The company reports it had $183 million or 65 cents per share of adjusted earnings in the fourth quarter, down 1.1 per cent from a year earlier but 10 cents above the general estimate.
Revenue was up 2.3 per cent to $7.64 billion, also better than expected.
Analysts had estimated 55 cents of adjusted earnings and less than $7.6 billion of revenue, according to Thomson Reuters data.
The grocery retailer’s net income — which isn’t as closely tracked by analysts — fell to $127 million or 45 cents per share, down 8.6 per cent from $139 million a year earlier.
Loblaw said its net income was down primarily because of higher interest expenses and other financing charges.
Like other Canadian retailers, Loblaw is facing intense competition from its domestic and foreign rivals — including Sobeys, Metro, Walmart and the newcomer Target, which entered the market about a year ago.

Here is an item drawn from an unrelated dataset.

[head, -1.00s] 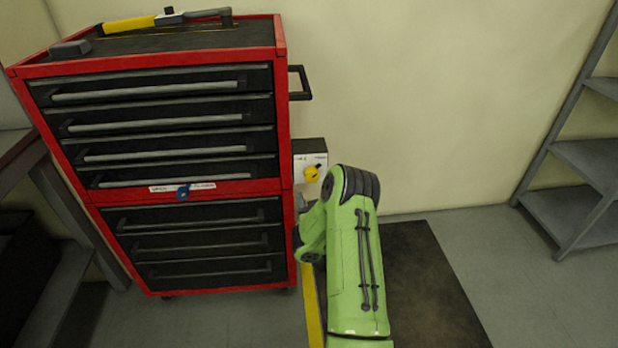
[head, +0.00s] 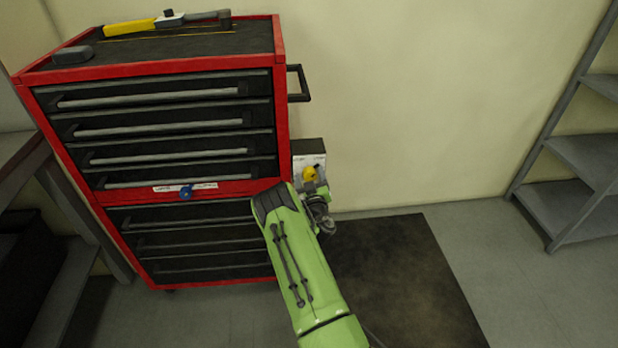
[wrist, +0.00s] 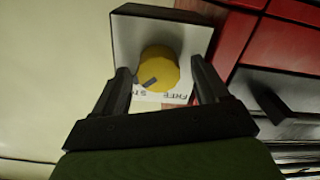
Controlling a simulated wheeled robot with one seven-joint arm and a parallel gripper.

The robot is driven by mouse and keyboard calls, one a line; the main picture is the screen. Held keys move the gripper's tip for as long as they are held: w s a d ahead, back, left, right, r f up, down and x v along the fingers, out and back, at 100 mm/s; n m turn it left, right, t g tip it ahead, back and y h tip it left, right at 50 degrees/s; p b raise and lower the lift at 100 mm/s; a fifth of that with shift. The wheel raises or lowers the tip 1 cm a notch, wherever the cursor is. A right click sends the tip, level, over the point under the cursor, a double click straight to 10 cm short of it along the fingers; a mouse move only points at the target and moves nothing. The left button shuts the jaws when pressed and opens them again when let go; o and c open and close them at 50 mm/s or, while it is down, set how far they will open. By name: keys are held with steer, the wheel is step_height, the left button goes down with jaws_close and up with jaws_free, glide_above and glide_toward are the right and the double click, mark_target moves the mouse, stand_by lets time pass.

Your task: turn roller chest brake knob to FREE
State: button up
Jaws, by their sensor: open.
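The roller chest (head: 284,110) is red with black drawers and stands left of centre in the head view. A yellow knob (head: 310,174) sits on a pale plate (head: 318,160) on the chest's right side. In the wrist view the yellow knob (wrist: 159,68) has a dark pointer mark at its lower left, with partly hidden lettering below it on the white plate (wrist: 135,40). My gripper (wrist: 160,80) is open, one finger on each side of the knob, with gaps visible. Contact cannot be told. In the head view my gripper (head: 318,190) is just below the knob and partly hidden.
A blue knob (head: 185,192) with a label strip is on the chest front. A black side handle (head: 300,84) juts out above the plate. A yellow-handled tool (head: 130,27) lies on top. Grey shelving (head: 575,160) stands at right; a dark mat (head: 400,270) lies on the floor.

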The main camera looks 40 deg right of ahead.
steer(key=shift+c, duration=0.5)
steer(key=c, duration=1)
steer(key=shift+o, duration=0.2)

The company’s Provigo subsidiary announced last month that it will spend about $110 this year on renovations and upgrades to its Quebec stores — about $10 million more than it did in 2013.
In addition, Loblaw is in the process of acquiring Shoppers Drug Mart (TSX:SC), which will be operated as a separate division with complementary products.
The company said Thursday that the regulatory process appears to be on track and it expects the deal to be approved in the current quarter.